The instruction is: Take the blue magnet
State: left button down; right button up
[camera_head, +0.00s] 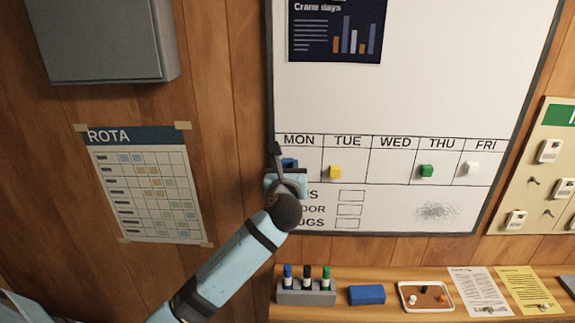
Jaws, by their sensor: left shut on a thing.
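The blue magnet (289,162) is in the MON box of the whiteboard (430,85), at the board's left edge. My left gripper (282,160) is at the magnet, shut on it, and covers part of it. Whether the magnet still touches the board cannot be told. My right gripper is not in view.
A yellow magnet (335,172), a green magnet (426,171) and a white magnet (471,168) sit on the board. Below, a shelf (390,312) holds a marker holder (305,296), a blue block (367,295), a small tray (403,308) and papers. A grey cabinet (105,40) hangs upper left.

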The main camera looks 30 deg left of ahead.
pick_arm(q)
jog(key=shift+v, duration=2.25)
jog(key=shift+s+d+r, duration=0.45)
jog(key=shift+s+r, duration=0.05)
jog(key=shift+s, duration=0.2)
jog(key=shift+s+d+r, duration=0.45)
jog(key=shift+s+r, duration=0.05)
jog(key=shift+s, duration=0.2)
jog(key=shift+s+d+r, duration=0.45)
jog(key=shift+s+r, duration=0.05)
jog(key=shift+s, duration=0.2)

□ □ □ □ □

Are you able to set down all the lines above exactly, without any pictures?

Solution:
The instruction is: Take the blue magnet
State: left button down; right button up
[camera_head, +0.00s] 
Jaws, by their sensor: left shut on a thing.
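The blue magnet (289,162) is in the MON box of the whiteboard (430,85), at the board's left edge. My left gripper (282,160) is at the magnet, shut on it, and covers part of it. Whether the magnet still touches the board cannot be told. My right gripper is not in view.
A yellow magnet (335,172), a green magnet (426,171) and a white magnet (471,168) sit on the board. Below, a shelf (390,312) holds a marker holder (305,296), a blue block (367,295), a small tray (403,308) and papers. A grey cabinet (105,40) hangs upper left.

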The main camera looks 30 deg left of ahead.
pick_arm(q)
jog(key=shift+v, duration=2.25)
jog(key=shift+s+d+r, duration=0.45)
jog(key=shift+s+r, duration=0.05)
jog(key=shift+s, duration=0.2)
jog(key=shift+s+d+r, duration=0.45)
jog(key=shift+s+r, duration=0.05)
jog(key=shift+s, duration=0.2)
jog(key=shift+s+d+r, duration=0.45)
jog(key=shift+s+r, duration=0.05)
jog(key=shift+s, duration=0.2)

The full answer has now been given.